There are over 9,000 bogs in Estonia. Perhaps this is the reason why it's among the top five countries in the world for the cleanest air. Moss, the 'bog builder' is a great absorber of both water and gases, namely carbon dioxide. I learnt this on the coach on the way to Chernobyl. Our guide had told us that the three best absorbents of radiation are moss, lichens and mushrooms. She warned us of buying mushrooms from the local markets because people sometimes gather them on the outer Exclusion Zone of Pripyat. Half of the bus turned around to look at me. I stared back. I'd been living on jars of pickled mushrooms bought from those very same markets in Kyiv. There were still a good two jars to eat up...
We read about bog trolls, bog berries, bog rosemary, insect-eating butterworts and sundews.

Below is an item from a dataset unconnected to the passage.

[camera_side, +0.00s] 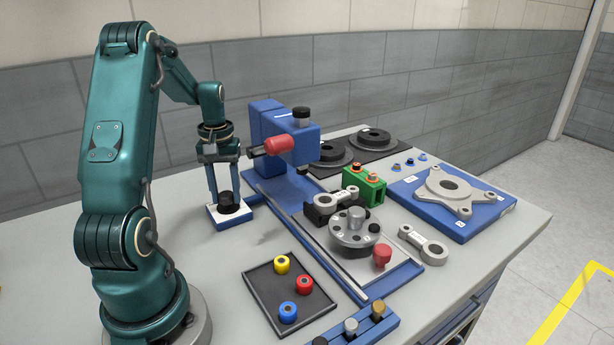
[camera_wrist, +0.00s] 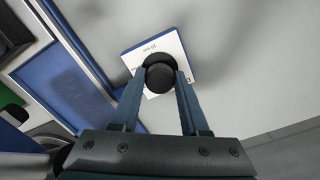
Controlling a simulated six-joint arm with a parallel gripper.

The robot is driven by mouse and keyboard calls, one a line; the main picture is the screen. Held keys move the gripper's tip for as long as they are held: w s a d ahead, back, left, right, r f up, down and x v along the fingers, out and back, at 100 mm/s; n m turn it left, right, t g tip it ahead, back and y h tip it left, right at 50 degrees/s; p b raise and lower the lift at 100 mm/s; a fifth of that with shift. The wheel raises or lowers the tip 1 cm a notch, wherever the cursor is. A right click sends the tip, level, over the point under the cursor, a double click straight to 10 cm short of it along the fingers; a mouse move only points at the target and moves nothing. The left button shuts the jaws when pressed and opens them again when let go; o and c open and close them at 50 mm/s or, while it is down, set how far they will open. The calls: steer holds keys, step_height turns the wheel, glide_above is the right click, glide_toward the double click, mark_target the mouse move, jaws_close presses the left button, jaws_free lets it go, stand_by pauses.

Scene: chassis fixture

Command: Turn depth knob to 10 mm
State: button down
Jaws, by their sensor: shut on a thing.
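The depth knob is a round black knob (camera_side: 228,201) on a small blue box with a white top plate (camera_side: 217,213), on the table just right of my arm's upper column. My gripper (camera_side: 228,196) points down over it, with a finger on each side. In the wrist view the knob (camera_wrist: 160,79) sits between the fingertips of my gripper (camera_wrist: 161,74), which are shut on it. Small print shows on the white plate (camera_wrist: 140,57) beyond the knob. The knob's pointer and its setting cannot be read.
A blue press-like fixture with a red handle (camera_side: 279,145) stands close to the right of my gripper. A black tray (camera_side: 262,306) with coloured rings lies in front. A grey round turret (camera_side: 354,235) stands on the plate at the middle. Table around the knob box is clear in front.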

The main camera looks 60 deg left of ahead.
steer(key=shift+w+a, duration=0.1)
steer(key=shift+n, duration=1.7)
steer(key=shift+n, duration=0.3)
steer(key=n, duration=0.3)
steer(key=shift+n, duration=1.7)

We walk along the boardwalk into sun-soaked wilderness. We climb an observation tower and see yellow trees and blue sky. We march back along the pine-lined road, brisk in the cold. The sun picks out glittery bits in the tarmac. Our minds match our pace, non-stop chatting in sunlight and glitter.
Ilmatsalu
Wild cranberries and elk droppings sit in the moss. I'm being attacked by hundreds of flat brown flies that try to bite me. The moss is like sponge and it's impossible to run quickly. I soon tire and my pace turns to a plod. But the slower I get, the more flies stick to me. They are a grotesque mix between a tick and a spider with pathetic wing power - louse flies. When I get home and take off my top, there they are, more of them, stuck to my sweaty skin, crawling and biting and infesting my hair. Each tickle I felt since sent me into slight hysteria.
Endla
Latvian Choir
We arrive, blunted and distracted by the day.

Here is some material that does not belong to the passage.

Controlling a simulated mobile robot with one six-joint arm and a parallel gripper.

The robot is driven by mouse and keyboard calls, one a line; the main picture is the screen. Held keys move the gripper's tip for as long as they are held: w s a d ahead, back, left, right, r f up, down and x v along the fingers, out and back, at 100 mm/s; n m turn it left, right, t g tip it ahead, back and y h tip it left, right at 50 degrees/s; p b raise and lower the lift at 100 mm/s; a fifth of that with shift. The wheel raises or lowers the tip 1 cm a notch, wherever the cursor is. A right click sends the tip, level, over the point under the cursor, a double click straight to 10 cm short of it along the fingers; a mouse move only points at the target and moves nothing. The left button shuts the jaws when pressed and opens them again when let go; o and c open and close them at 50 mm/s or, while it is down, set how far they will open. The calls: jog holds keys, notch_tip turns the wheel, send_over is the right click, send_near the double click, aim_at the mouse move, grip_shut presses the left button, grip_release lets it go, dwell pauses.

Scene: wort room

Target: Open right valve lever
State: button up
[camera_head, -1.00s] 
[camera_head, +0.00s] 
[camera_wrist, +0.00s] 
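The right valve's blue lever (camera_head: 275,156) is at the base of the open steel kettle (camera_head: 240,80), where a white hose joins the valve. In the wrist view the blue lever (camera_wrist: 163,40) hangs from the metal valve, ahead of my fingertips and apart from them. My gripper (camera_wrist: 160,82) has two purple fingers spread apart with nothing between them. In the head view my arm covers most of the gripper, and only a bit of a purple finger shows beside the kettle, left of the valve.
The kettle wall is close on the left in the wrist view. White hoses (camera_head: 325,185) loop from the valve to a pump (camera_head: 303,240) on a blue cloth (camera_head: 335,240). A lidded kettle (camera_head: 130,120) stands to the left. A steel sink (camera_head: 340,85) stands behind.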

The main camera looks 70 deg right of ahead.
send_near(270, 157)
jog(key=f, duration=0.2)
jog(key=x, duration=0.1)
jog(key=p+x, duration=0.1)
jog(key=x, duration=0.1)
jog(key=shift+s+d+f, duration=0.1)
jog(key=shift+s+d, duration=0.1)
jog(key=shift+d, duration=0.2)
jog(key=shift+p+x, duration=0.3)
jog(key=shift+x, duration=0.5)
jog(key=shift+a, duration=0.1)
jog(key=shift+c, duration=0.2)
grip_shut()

We sing in Lithuanian, Estonian and Latvian. We sing the Latvian birthday song featuring the goddess of happiness. Among the intercountry jokes about Latvians having six toes and Estonians being excrutiatingly slow we sing beautiful songs. National songs about the motherland and independence and even about stones and fences that bloom.* For concerts we wear the Latvian national belt and sometimes rehearse in Tallinn at the Latvian embassy. Our conductor is brilliant, with that same imperious intellectualism that all musicians seem to have. There are three woman who are nursery school teachers and one looks like a family friend; it's so nice to have the mum vibes, so nice to sing again in a community. I have a choir buddy who helps me with pronunciation. Someone hands out buns because it's his birthday.
We leave, razor-sharp and enlivened by the singing, the breathing, the energy. It's like communal meditation.

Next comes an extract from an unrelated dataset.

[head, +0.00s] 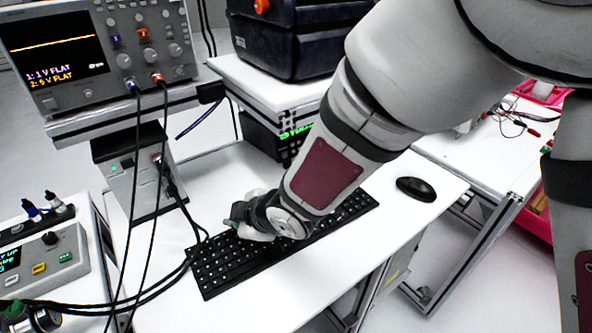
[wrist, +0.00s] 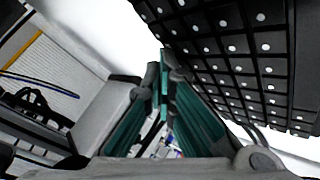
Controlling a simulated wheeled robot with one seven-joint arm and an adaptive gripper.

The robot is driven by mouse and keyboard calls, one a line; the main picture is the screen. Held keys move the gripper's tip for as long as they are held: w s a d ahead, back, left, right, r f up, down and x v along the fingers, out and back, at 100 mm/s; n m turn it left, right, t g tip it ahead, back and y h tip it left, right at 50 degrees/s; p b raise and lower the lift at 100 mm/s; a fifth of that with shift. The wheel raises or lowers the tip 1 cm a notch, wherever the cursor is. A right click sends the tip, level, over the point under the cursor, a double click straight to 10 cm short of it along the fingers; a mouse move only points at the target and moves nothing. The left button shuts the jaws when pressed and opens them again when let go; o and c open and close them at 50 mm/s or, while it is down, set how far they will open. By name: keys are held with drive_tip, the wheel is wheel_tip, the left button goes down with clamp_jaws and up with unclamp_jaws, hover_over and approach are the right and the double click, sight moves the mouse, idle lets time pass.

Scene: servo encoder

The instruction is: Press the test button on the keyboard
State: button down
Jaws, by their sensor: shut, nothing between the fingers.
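A black keyboard (head: 229,264) lies on the white table, and my arm crosses over its middle part. It also shows large and tilted in the wrist view (wrist: 240,60). My gripper (head: 236,222) is at the far edge of the keyboard, left of its middle. In the wrist view its teal-padded fingers (wrist: 163,75) are shut with nothing between them, and their tips lie beside the keyboard's edge. I cannot tell whether they touch it. No key can be made out as the test button; the key labels are too small to read.
A black mouse (head: 416,189) lies right of the keyboard. An oscilloscope (head: 100,48) stands on a shelf at the upper left, with black cables hanging down past the keyboard's left end. A grey box (head: 138,170) stands behind the keyboard. The white table (head: 345,245) is bare in front.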

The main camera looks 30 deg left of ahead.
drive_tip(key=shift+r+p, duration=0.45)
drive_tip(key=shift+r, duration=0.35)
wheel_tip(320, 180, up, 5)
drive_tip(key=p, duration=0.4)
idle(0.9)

*recently, the Lithuanian PM referred to blooming fences as a reason to remain in Lithuania and run for presidency :))
New faces
Germany, Egypt, Argentina, Kazakhstan, Austria, Ireland, India, Belgium, Ukraine, Nigeria, Poland, Mongolia, Taiwan, Montenegro, America, Cuba, Georgia. Such is the cultural collision of uni life. I also live with two Mexicans and work with an Iranian. This vast selection of new faces to examine, new names to learn, new personalities to bounce off is good, no, a privilege.
Friends are like pots on a stove, bubbling away at different intensities. Some are on full rage, while others are simmering. Adding new pots is inevitable but ramping up their heat is a choice. Recently, two old friends + one boyfriend visited. And then it was goodbye. Goodbye for another year perhaps. It was a sort of exquisite agony letting them go again, to love so much yet leave so soon. One evening, as we sat in the hull of a pirate ship, squashed together in luxurious warmth, I felt the presence of my new friends behind me. I wondered when we'd breach that boundary, when we'd reach for each others' warmth and love. Those tentative touches are the beginning, unfolding this choice that actively make those pots boil.
Old home, new home
April, England.
It hurt when I realised I wasn't again going to see the geraniums and sweet pea shoots in loo rolls on the windowsill. Or stroke a soft lump of dachshund in a blanket. Or eat fresh eggs for breakfast. I wasn't going to look at neither the froths of fruit blossom, bees stuffing their faces in flowers, fat caterpillar curls of ferns, nor my dog's velvet skin folds and the pigeons' heart-breaking pride at their shittily stacked nests; guileless innocence. Wild garlic mayo. Dripping moss woods and strong tea at 7am and marmalade and friends and good wine in the smoky sitting room. Coffee: local milk, lovely cups. My mum, always listening, always unconditionally present. The Ox Drove. Whitesheet hill. Art. Books. Suppers. Walks. Rivers. Deep sleeps.
September, Estonia.
"Seek and ye shall find" certainly rings true in Estonia. The bread and general bakery situation doesn't exactly shout itself at you, so you must set out to look yourself. Cardamom and butter. Apple and salted caramel. Kringel and kaneelirull, tuuletasku and moonikook. Such are the lovely names and smells that draw you to the wooden house with the pretzel-shaped sign. It only opens on a Saturday morning, 09.00-13.00.